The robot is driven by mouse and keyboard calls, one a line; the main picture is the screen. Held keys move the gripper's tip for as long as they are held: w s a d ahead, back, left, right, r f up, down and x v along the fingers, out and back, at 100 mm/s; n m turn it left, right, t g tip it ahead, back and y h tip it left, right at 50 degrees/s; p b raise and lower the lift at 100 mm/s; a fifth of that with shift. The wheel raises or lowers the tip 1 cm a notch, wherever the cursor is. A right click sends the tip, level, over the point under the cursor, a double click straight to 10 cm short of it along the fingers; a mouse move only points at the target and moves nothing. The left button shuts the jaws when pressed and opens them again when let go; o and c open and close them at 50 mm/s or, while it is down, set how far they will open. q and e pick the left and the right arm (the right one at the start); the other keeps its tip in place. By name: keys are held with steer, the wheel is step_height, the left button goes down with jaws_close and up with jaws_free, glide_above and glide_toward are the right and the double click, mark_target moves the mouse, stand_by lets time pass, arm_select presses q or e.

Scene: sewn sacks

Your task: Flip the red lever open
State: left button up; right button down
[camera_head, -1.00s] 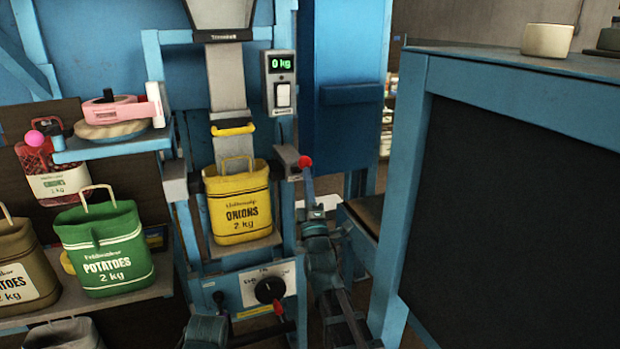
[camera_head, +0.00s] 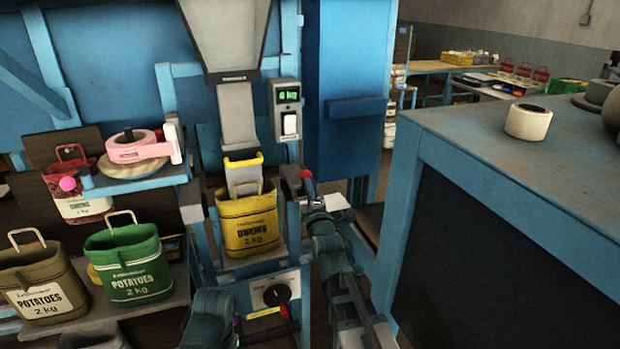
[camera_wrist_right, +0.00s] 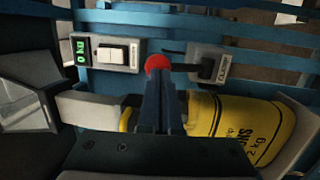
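The red lever's round knob (camera_head: 306,175) is on a grey box at the right of the filling machine, beside the yellow onion sack (camera_head: 250,222). In the right wrist view the red knob (camera_wrist_right: 157,65) sits at the fingertips, and a dark arm runs from it to a labelled grey box (camera_wrist_right: 208,66). My right gripper (camera_wrist_right: 163,85) has its fingers together at the knob; they seem to touch it but do not clearly enclose it. In the head view my right gripper (camera_head: 311,190) reaches up from below. My left gripper (camera_head: 240,325) is low, below the sack; its fingers are unclear.
A scale display (camera_head: 287,95) and a white switch are above the lever. A dial panel (camera_head: 276,292) with another red handle (camera_head: 283,311) is below. Green (camera_head: 128,265) and brown (camera_head: 38,280) potato sacks stand left. A blue-framed bench (camera_head: 500,150) stands right.

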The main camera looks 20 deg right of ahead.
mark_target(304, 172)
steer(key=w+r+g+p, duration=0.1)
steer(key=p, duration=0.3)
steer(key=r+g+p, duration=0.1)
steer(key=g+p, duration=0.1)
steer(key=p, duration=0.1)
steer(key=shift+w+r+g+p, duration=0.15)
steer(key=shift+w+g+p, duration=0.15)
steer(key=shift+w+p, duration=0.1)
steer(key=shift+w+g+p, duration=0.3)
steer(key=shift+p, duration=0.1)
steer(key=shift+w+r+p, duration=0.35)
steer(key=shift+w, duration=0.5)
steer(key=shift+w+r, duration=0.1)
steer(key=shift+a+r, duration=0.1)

◇ ◇ ◇ ◇

* **SET EXERCISE**:
Copy the lines above exactly, starting with the line that contains "Scene: sewn sacks" and ending with the line that contains "[camera_head, +0.00s]", and leave out any pictures.

* **EXERCISE SOLUTION**:
Scene: sewn sacks

Your task: Flip the red lever open
State: left button up; right button down
[camera_head, -1.00s] 
[camera_head, +0.00s] 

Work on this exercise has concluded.